Without including any pictures, write out the listing below exactly.
────
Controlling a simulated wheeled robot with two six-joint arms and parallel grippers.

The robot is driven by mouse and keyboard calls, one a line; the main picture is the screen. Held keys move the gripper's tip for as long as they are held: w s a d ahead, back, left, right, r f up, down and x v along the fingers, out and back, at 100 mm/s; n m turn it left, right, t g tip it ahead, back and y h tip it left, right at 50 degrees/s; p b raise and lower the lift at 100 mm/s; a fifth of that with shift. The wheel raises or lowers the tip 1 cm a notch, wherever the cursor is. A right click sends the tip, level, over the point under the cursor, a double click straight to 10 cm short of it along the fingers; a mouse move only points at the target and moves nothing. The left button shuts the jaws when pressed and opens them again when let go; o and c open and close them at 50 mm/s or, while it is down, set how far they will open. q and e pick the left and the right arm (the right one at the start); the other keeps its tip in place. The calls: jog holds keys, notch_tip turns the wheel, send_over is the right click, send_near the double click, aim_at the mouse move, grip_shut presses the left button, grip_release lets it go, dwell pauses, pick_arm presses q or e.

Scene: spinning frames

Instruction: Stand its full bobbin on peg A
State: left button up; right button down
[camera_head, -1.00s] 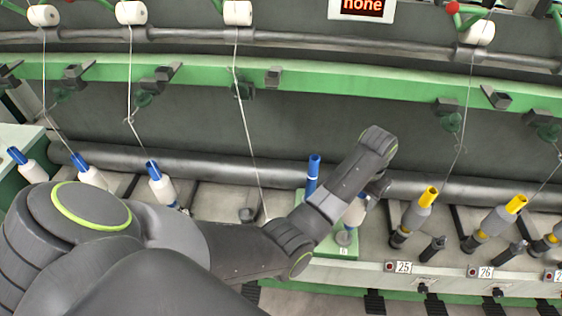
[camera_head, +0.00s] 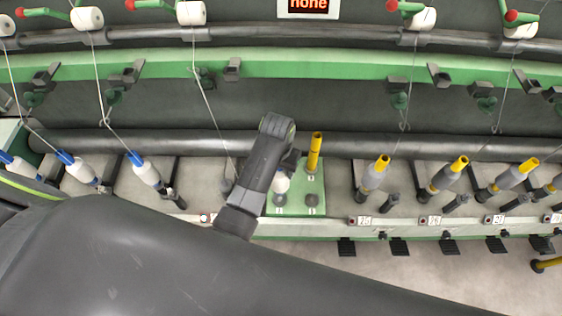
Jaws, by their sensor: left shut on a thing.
────
• CORRECT OUTPUT
Controlling a simulated wheeled robot with two six-joint arms and parallel grippers.

The robot is driven by mouse and keyboard calls, one a line; the main picture is the screen. Held keys move the gripper's tip for as long as they are held: w s a d ahead, back, left, right, r f up, down and x v along the fingers, out and back, at 100 mm/s; n m turn it left, right, t g tip it ahead, back and y h tip it left, right at 50 degrees/s; p b raise and lower the lift at 100 mm/s; a fifth of that with shift. The wheel raises or lowers the tip 1 cm a notch, wherever the cursor is. A right click sends the tip, level, over the point under the cursor, a double click straight to 10 cm short of it along the fingers; a mouse move only points at the target and moves nothing. The left button shuts the jaws when pressed and opens them again when let go; o and c open and close them at 50 mm/s or, while it is down, set how far they will open. q and e pick the left and the right arm (the right one at the start); the other keeps its tip in place. The calls: jog holds keys, notch_tip turns the wheel, send_over is the right click, send_near the double click, aim_at the mouse move, grip_shut presses the left button, grip_release lets it go, dwell pauses, pick_arm presses q or e.

Scene: spinning frames

Instruction: Stand its full bobbin on peg A
State: left button up; right button down
[camera_head, -1.00s] 
[camera_head, +0.00s] 
Jaws, by their sensor: left shut on a thing.

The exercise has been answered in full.